Snowball is a small string processing language for creating stemming
algorithms for use in Information Retrieval, plus a collection of
stemming algorithms implemented using it.
Snowball was originally designed and built by Martin Porter. Martin
retired from development in 2014 and Snowball is now maintained as a
community project. Martin originally chose the name Snowball as a
tribute to SNOBOL, the excellent string handling language from the
1960s. It now also serves as a metaphor for how the project grows by
gathering contributions over time.
The Snowball compiler translates a Snowball program into source code in
another language - currently Ada, ISO C, C#, Go, Java, Javascript,
Object Pascal, Python and Rust are supported.
What is Stemming?
Stemming maps different forms of the same word to a common "stem" - for
example, the English stemmer maps connection, connections, connective,
connected, and connecting to connect. So a search for connected would
also find documents which only have the other forms.

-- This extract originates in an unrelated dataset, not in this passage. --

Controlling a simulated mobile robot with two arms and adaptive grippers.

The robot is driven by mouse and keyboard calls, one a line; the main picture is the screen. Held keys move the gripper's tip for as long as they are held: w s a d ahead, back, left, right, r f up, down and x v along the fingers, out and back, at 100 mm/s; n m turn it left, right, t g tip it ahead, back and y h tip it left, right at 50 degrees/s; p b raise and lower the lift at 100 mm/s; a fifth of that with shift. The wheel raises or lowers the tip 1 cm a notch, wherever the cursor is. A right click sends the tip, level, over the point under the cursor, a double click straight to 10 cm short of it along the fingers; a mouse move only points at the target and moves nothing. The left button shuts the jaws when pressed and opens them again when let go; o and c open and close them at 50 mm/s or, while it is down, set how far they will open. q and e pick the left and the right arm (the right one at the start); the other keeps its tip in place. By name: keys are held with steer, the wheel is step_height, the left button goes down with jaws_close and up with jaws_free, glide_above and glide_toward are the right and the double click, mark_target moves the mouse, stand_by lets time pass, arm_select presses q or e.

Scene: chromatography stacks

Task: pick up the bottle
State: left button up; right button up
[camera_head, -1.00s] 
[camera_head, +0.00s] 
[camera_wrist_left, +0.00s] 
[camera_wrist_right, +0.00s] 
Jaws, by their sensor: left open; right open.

This stem form is often a word itself, but this is not always the case
as this is not a requirement for text search systems, which are the
intended field of use. We also aim to conflate words with the same
meaning, rather than all words with a common linguistic root (so awe and
awful don't have the same stem), and over-stemming is more problematic
than under-stemming so we tend not to stem in cases that are hard to
resolve. If you want to always reduce words to a root form and/or get a
root form which is itself a word then Snowball's stemming algorithms
likely aren't the right answer.